Data ::
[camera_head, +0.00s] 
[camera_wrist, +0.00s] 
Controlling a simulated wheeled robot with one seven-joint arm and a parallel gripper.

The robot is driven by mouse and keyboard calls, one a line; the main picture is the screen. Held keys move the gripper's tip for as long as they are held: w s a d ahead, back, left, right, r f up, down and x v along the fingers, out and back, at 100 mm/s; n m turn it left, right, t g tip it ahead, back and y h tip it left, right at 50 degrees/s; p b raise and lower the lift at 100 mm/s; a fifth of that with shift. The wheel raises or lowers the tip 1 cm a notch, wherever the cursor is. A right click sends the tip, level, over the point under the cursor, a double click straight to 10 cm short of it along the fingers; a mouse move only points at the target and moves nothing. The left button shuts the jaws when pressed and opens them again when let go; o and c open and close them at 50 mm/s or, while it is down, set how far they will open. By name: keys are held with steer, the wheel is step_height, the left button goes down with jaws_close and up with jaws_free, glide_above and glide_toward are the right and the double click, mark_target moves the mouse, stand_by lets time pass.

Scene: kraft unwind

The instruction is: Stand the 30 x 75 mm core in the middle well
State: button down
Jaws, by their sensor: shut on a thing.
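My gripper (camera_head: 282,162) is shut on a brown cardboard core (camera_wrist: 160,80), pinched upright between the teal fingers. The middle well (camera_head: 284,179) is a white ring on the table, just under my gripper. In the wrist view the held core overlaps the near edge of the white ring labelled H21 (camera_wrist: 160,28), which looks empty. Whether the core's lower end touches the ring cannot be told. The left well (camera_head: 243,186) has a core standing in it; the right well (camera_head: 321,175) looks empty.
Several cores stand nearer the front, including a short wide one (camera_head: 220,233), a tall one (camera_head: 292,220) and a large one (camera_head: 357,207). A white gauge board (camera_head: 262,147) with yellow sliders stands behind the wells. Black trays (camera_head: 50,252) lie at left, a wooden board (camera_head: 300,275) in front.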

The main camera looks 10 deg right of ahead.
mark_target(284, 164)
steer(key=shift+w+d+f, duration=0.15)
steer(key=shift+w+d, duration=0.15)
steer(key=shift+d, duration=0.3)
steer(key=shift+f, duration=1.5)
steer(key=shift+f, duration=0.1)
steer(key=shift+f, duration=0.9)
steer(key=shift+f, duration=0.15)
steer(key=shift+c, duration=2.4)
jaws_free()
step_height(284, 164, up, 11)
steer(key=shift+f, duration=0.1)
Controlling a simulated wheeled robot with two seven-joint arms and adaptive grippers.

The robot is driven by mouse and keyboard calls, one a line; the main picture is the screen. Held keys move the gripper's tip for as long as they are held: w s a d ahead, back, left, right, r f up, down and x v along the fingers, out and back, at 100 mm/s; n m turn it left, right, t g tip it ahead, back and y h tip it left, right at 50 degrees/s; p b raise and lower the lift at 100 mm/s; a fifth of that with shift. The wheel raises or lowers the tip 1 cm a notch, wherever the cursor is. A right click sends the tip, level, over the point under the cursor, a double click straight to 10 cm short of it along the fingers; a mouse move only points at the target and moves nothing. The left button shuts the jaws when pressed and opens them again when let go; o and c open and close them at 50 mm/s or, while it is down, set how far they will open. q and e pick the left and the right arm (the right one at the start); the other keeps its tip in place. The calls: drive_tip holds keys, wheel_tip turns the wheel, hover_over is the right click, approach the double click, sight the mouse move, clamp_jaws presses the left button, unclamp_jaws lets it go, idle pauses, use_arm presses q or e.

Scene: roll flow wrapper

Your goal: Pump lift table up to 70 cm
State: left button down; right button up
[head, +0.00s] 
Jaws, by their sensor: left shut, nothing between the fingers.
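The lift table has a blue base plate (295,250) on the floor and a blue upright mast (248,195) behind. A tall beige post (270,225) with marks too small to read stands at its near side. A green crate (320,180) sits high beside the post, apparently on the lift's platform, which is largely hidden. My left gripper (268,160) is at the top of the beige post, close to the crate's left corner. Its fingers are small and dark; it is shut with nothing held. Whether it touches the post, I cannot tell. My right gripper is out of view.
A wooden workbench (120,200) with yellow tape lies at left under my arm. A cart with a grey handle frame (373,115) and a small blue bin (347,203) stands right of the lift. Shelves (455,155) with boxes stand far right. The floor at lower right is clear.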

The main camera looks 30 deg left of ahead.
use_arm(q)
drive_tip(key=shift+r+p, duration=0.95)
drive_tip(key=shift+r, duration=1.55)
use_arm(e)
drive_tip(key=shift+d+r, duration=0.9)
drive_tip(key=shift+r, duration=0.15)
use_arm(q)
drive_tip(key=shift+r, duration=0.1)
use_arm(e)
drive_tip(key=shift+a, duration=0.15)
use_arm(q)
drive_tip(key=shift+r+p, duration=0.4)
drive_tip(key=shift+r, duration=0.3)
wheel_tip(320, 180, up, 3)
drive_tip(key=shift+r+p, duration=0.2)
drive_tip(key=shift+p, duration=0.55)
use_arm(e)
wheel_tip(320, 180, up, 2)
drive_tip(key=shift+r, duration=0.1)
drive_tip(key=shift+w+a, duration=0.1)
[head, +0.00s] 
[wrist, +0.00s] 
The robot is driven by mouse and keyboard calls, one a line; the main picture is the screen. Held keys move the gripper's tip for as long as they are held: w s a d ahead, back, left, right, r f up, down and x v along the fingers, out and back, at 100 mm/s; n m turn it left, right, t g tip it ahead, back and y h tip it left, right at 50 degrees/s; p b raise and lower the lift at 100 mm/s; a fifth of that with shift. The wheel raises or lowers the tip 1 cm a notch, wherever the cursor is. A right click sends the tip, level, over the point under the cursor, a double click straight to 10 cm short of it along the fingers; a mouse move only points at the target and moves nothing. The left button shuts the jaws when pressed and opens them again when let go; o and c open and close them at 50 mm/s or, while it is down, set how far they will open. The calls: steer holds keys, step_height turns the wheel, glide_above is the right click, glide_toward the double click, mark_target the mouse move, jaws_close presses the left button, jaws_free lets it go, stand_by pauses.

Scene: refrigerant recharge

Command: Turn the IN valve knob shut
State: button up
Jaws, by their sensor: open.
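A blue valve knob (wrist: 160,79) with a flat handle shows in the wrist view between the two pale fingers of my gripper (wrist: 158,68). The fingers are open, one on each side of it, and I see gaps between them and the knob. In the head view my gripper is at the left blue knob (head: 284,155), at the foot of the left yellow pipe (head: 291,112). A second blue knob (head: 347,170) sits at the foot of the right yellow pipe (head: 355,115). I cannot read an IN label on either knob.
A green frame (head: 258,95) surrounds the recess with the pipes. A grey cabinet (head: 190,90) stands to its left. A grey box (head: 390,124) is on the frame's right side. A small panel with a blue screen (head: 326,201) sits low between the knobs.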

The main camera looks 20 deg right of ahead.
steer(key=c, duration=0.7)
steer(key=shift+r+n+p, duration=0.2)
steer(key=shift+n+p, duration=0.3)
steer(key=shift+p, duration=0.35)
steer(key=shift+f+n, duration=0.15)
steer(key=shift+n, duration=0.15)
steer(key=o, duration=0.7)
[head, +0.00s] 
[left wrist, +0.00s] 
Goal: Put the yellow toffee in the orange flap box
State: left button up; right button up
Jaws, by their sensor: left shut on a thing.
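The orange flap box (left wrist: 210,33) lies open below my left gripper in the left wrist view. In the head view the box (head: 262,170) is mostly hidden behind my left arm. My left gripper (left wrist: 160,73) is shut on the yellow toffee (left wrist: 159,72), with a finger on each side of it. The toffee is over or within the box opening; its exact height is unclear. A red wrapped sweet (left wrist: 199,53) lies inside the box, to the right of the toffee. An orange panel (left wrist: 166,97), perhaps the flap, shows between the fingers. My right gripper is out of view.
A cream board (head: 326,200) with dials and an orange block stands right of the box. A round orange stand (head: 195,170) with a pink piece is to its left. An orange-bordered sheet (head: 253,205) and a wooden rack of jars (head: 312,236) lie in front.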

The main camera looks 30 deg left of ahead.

Work to be completed ::
Find the string "seven" in the entries above and return each line that holds it.

Output for this task ::
Controlling a simulated wheeled robot with one seven-joint arm and a parallel gripper.
Controlling a simulated wheeled robot with two seven-joint arms and adaptive grippers.

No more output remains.